_DIRECTIVE_. Copy out exactly every line from the line containing "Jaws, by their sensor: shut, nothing" until the records below end, inclusive of both boundary lines.

_RECORDED INFORMATION_.

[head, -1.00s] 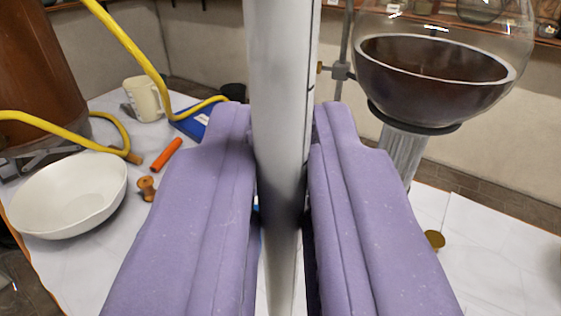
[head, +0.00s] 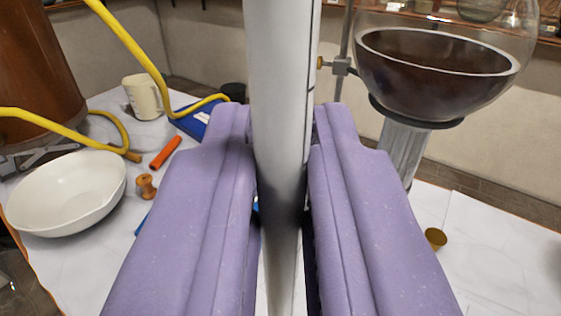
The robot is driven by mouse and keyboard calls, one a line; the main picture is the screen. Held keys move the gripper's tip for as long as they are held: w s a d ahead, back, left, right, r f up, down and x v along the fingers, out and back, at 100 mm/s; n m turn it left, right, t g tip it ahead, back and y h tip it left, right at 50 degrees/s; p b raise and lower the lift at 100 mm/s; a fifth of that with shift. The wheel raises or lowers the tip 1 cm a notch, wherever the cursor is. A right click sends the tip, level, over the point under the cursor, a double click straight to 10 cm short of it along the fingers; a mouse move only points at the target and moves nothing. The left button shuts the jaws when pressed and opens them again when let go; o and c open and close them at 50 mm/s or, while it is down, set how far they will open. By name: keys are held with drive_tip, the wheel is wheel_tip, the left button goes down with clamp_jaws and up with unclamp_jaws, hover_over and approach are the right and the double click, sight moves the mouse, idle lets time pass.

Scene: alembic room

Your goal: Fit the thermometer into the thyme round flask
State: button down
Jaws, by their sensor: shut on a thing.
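My gripper (head: 281,125) has two purple fingers, shut on the thermometer (head: 283,70), a pale grey-white rod. The thermometer stands nearly upright in the picture between the fingers. Its upper end is cut off by the top of the frame, and its lower part narrows down between the fingers. A round glass flask (head: 435,75) with dark brown liquid is at the upper right, beyond and to the right of my gripper. It sits on a dark ring above a clear ribbed support. Its top is out of frame, and no thyme label is readable. The thermometer and flask appear apart.
A white bowl (head: 68,200), wooden spool (head: 146,186), orange stick (head: 165,152), cream mug (head: 142,97) and blue item (head: 190,122) lie left. A yellow hose (head: 150,62) runs from a copper vessel (head: 38,70). A metal stand (head: 343,66) rises beside the flask. A brass cup (head: 435,239) stands right.

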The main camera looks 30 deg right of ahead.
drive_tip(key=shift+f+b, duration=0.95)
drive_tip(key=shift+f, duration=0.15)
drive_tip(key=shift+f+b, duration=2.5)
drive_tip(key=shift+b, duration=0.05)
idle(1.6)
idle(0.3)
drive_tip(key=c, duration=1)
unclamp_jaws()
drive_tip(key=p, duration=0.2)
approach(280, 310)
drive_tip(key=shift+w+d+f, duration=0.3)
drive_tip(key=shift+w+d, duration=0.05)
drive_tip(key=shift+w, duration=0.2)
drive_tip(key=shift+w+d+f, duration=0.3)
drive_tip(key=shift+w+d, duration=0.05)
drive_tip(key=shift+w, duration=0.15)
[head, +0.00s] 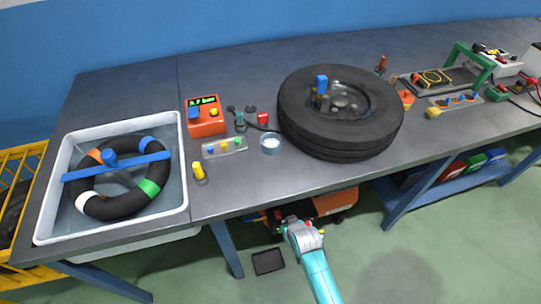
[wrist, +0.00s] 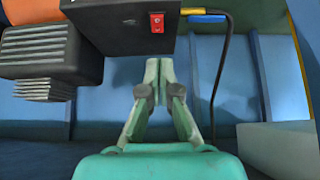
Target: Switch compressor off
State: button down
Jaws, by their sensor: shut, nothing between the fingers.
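The compressor's orange tank (head: 335,202) shows under the table in the head view, partly hidden by the table edge. In the wrist view, a black box (wrist: 118,28) carries a red switch (wrist: 157,22) on its face. Whether the switch is on or off cannot be told. My gripper (wrist: 165,62) is shut and empty, its fingertips just below the switch in the picture. No contact with the box can be made out. In the head view, my turquoise arm reaches under the table's front edge.
A finned dark block (wrist: 45,65) sits left of the box. A black cable (wrist: 220,75) hangs at its right. The table (head: 235,180) above holds a tyre (head: 340,135) and a water basin (head: 180,200). A black tray (head: 268,262) lies on the floor.

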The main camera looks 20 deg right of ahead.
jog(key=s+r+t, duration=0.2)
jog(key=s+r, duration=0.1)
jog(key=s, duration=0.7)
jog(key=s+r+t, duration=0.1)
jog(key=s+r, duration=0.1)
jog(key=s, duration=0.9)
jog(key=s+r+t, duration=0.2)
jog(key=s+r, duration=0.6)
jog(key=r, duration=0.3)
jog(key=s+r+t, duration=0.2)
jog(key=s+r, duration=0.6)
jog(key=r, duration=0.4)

_FULL RESPONSE_.
Jaws, by their sensor: shut, nothing between the fingers.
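The compressor's orange tank (head: 335,202) shows under the table in the head view, partly hidden by the table edge. In the wrist view, a black box (wrist: 118,28) carries a red switch (wrist: 157,22) on its face. Whether the switch is on or off cannot be told. My gripper (wrist: 165,62) is shut and empty, its fingertips just below the switch in the picture. No contact with the box can be made out. In the head view, my turquoise arm reaches under the table's front edge.
A finned dark block (wrist: 45,65) sits left of the box. A black cable (wrist: 220,75) hangs at its right. The table (head: 235,180) above holds a tyre (head: 340,135) and a water basin (head: 180,200). A black tray (head: 268,262) lies on the floor.

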The main camera looks 20 deg right of ahead.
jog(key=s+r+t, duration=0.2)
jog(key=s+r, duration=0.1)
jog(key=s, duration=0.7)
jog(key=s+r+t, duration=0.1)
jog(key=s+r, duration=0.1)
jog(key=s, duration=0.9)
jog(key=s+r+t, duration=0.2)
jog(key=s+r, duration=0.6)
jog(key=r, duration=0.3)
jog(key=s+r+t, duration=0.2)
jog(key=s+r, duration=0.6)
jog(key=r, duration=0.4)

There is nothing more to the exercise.